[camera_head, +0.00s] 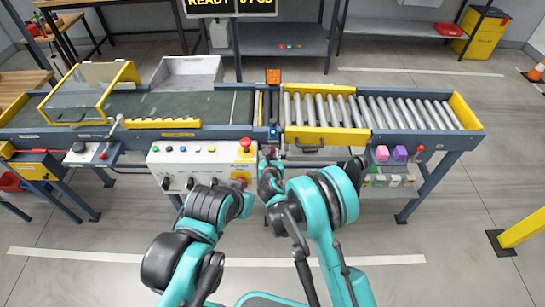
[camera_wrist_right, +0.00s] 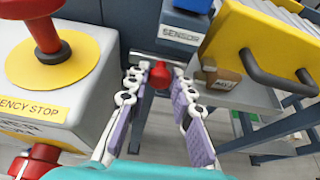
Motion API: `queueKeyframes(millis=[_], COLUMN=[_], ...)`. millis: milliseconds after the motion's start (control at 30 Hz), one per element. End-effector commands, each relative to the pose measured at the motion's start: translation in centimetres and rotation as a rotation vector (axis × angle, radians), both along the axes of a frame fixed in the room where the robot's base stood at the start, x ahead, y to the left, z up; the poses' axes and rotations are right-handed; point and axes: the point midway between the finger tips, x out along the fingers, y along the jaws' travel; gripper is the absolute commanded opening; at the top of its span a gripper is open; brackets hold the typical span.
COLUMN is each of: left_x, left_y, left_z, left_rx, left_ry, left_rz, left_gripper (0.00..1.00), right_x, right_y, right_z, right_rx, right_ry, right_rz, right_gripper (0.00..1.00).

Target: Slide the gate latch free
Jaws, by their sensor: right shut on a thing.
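In the right wrist view my right gripper (camera_wrist_right: 160,85) has its two purple-padded fingers on either side of a red knob (camera_wrist_right: 160,73), closed on it at the tips. The knob, which looks like the gate latch's, sits below the blue sensor box (camera_wrist_right: 185,20). The yellow gate panel (camera_wrist_right: 225,40) with a black handle is just right of it. In the head view my right gripper (camera_head: 270,160) is at the conveyor's front edge, left of the yellow gate panel (camera_head: 325,136); the knob is hidden there. My left arm ends low, in front of the control box; its fingers cannot be made out.
The white control box (camera_head: 205,160) with a red emergency stop (camera_head: 245,145) stands close left of my right gripper; the stop also shows in the wrist view (camera_wrist_right: 45,35). The roller conveyor (camera_head: 370,112) runs right. Pink and purple blocks (camera_head: 400,153) sit on a right-hand shelf.

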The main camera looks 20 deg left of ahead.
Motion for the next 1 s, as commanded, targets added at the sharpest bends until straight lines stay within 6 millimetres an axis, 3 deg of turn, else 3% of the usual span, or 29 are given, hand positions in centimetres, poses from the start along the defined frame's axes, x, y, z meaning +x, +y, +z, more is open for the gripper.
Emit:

──────────────────────────────

The problem:
Go through the listing above and locate each line that holds the word "frame". Copy those lines.

Response below:
Motion API: `queueKeyframes(millis=[_], COLUMN=[_], ...)`. millis: milliseconds after the motion's start (control at 30 Hz), one per element. End-effector commands, each relative to the pose measured at the motion's start: translation in centimetres and rotation as a rotation vector (axis × angle, radians), both along the axes of a frame fixed in the room where the robot's base stood at the start, x ahead, y to the left, z up; the poses' axes and rotations are right-handed; point and axes: the point midway between the finger tips, x out along the fingers, y along the jaws' travel; gripper is the absolute commanded opening; at the top of its span a gripper is open; brackets hold the typical span.
Motion for the next 1 s, as commanded, targets added at the sharpest bends until straight lines stay within 6 millimetres an axis, 3 deg of turn, else 3% of the usual span, or 29 are given, hand positions in centimetres, poses from the start along the defined frame's axes, x, y, z meaning +x, +y, +z, more is open for the gripper.

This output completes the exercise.